Inside Western Union’s Intermex acquisition: What’s driving the deal and why it matters

Inside Western Union’s Intermex acquisition: What’s driving the deal and why it matters

Western Union has announced that it will be acquiring Intermex, a key cash-led player in the North American consumer money transfers space. We explore the conditions that led to the sale, and how it is set to benefit WU.

The logos of Western Union and Intermex over a visual of North America, reflecting the former's acquisition of the latter

On 10 August 2025, Western Union announced that it would be acquiring consumer money transfers player Intermex in a deal that values the company at around $500m. 

The deal, which is designed to boost Western Union’s North American retail operations, is expected to close in mid 2026. 

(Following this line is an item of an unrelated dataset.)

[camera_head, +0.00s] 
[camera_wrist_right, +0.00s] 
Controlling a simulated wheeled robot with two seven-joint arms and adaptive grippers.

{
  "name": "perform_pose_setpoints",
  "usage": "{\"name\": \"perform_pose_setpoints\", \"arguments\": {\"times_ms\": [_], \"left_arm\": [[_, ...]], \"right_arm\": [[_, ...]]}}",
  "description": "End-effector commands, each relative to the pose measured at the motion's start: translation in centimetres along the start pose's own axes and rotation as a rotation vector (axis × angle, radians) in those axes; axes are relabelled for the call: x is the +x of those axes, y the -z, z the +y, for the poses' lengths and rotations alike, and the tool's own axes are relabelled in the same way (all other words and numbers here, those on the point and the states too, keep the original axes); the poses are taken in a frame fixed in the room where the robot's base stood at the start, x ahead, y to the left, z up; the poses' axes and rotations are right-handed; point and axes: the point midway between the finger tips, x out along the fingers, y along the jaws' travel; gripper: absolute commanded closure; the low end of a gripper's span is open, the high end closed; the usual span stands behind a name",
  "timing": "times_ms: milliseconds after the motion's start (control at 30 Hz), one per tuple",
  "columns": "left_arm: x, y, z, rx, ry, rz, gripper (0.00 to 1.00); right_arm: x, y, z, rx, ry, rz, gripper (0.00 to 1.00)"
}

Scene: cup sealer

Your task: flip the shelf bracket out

It follows a November 2024 announcement by Intermex that it was putting itself up for sale, although in its Q4 2025 earnings call in March it said that it had received no suitable offers and was suspending the plan. However, Intermex’s share price dropped following the call, largely due to a reported slowdown in the Latin American remittances market, and it has not seen a meaningful recovery since. 

In an investor call announcing the acquisition, Western Union CEO Devin McGranahan said that in undertaking diligence, “it became obvious that combining these two great companies made strong strategic sense”. 

“With this acquisition, we expect to accelerate the transformation of our North American retail operations,” he added. 

“Intermex’s go-to-market strategy is very similar to our approach in Europe and in some instances is better tailored to the complexities of the US market.”

In this report we dig into the numbers to explore why Intermex is an attractive business for Western Union, its place in the market and how it is expected to add value for the remittances giant. Topics covered:

Drivers of Intermex’s $16 purchase price

Under the agreement, Western Union is buying Intermex at $16 per share, which is around a 50% increase on the average weighted share price the company has seen for the last three months. However, it remains below the price Intermex was trading at before its FY 2024 earnings announcement, and is below the lowest price its shares reached across 2024.

Western Union buys Intermex amid share price slump
Intermex share price over time, with price being paid by Western Union

This reflects the fact that after seeing slowing revenue growth from H2 2023, Intermex slipped into a run of YoY revenue declines in H2 2024. While FY 2024 saw flat YoY revenues, as of Q2 2025, the company has now seen YoY revenue declines for the last four quarters. In its latest earnings, which were announced shortly after the acquisition announcement, the company reported a YoY revenue decline of 6% for Q2 25, while H1 2025 saw revenue drop by 5%.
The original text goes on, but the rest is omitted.